### AIM OF THE TASK
Word for word, copy all the data and drop the pictures.

_ _ _ _ _ _ _

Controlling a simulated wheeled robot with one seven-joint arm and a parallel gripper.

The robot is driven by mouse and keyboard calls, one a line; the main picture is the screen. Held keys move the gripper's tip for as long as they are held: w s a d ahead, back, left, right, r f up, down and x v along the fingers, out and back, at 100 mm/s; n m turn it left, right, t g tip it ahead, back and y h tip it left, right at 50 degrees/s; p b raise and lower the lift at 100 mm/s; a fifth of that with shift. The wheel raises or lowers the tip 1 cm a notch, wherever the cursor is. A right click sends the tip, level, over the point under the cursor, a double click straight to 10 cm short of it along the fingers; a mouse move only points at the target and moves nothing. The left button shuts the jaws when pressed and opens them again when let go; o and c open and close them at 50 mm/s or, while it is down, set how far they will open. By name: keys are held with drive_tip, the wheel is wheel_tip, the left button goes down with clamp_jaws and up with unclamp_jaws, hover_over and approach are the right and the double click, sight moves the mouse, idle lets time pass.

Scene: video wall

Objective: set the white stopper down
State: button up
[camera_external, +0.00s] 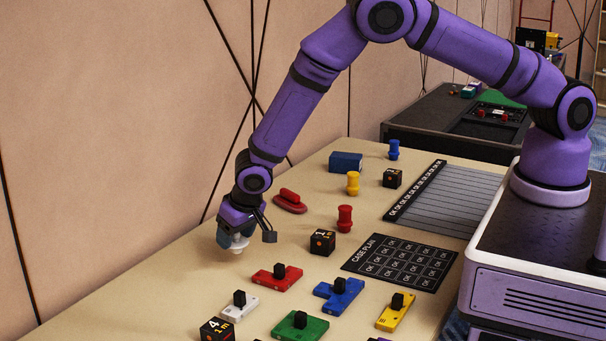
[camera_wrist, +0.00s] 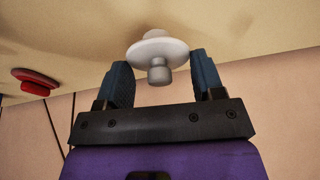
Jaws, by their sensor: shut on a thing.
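The white stopper (camera_external: 238,247) is held in my gripper (camera_external: 236,238), low over the tabletop near the table's wall-side edge. In the wrist view the stopper (camera_wrist: 158,50) shows a wide round flange and a short knob, between the two blue-grey fingers of my gripper (camera_wrist: 158,62). My gripper is shut on it. I cannot tell whether the stopper touches the table.
A red oval-based piece (camera_external: 290,201) lies behind my gripper. A black cube (camera_external: 322,242), a red knobbed block (camera_external: 277,278) and a white knobbed block (camera_external: 239,306) stand nearby. The tabletop (camera_external: 165,285) left of my gripper is clear up to its edge.

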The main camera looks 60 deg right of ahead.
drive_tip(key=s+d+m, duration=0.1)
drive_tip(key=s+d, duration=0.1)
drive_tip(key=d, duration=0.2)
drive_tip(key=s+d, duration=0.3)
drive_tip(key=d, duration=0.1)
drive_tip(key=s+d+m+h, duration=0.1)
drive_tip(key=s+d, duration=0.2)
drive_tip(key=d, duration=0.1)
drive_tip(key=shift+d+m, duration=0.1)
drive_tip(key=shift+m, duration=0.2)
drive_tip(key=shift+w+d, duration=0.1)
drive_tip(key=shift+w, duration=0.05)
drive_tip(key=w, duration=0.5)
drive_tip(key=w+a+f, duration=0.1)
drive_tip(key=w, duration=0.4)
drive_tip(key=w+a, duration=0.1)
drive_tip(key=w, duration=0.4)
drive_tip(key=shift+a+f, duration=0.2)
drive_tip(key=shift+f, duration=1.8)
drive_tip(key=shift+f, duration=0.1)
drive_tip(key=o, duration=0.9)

_ _ _ _ _ _ _

### WORKED ANSWER
Controlling a simulated wheeled robot with one seven-joint arm and a parallel gripper.

The robot is driven by mouse and keyboard calls, one a line; the main picture is the screen. Held keys move the gripper's tip for as long as they are held: w s a d ahead, back, left, right, r f up, down and x v along the fingers, out and back, at 100 mm/s; n m turn it left, right, t g tip it ahead, back and y h tip it left, right at 50 degrees/s; p b raise and lower the lift at 100 mm/s; a fifth of that with shift. The wheel raises or lowers the tip 1 cm a notch, wherever the cursor is. A right click sends the tip, level, over the point under the cursor, a double click straight to 10 cm short of it along the fingers; a mouse move only points at the target and moves nothing. The left button shuts the jaws when pressed and opens them again when let go; o and c open and close them at 50 mm/s or, while it is down, set how far they will open. By name: keys are held with drive_tip, the wheel is wheel_tip, the left button goes down with clamp_jaws and up with unclamp_jaws, hover_over and approach are the right and the double click, sight moves the mouse, idle lets time pass.

Scene: video wall

Objective: set the white stopper down
State: button up
[camera_external, +0.00s] 
[camera_wrist, +0.00s] 
Jaws, by their sensor: shut on a thing.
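The white stopper (camera_external: 238,247) is held in my gripper (camera_external: 236,238), low over the tabletop near the table's wall-side edge. In the wrist view the stopper (camera_wrist: 158,50) shows a wide round flange and a short knob, between the two blue-grey fingers of my gripper (camera_wrist: 158,62). My gripper is shut on it. I cannot tell whether the stopper touches the table.
A red oval-based piece (camera_external: 290,201) lies behind my gripper. A black cube (camera_external: 322,242), a red knobbed block (camera_external: 277,278) and a white knobbed block (camera_external: 239,306) stand nearby. The tabletop (camera_external: 165,285) left of my gripper is clear up to its edge.

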The main camera looks 60 deg right of ahead.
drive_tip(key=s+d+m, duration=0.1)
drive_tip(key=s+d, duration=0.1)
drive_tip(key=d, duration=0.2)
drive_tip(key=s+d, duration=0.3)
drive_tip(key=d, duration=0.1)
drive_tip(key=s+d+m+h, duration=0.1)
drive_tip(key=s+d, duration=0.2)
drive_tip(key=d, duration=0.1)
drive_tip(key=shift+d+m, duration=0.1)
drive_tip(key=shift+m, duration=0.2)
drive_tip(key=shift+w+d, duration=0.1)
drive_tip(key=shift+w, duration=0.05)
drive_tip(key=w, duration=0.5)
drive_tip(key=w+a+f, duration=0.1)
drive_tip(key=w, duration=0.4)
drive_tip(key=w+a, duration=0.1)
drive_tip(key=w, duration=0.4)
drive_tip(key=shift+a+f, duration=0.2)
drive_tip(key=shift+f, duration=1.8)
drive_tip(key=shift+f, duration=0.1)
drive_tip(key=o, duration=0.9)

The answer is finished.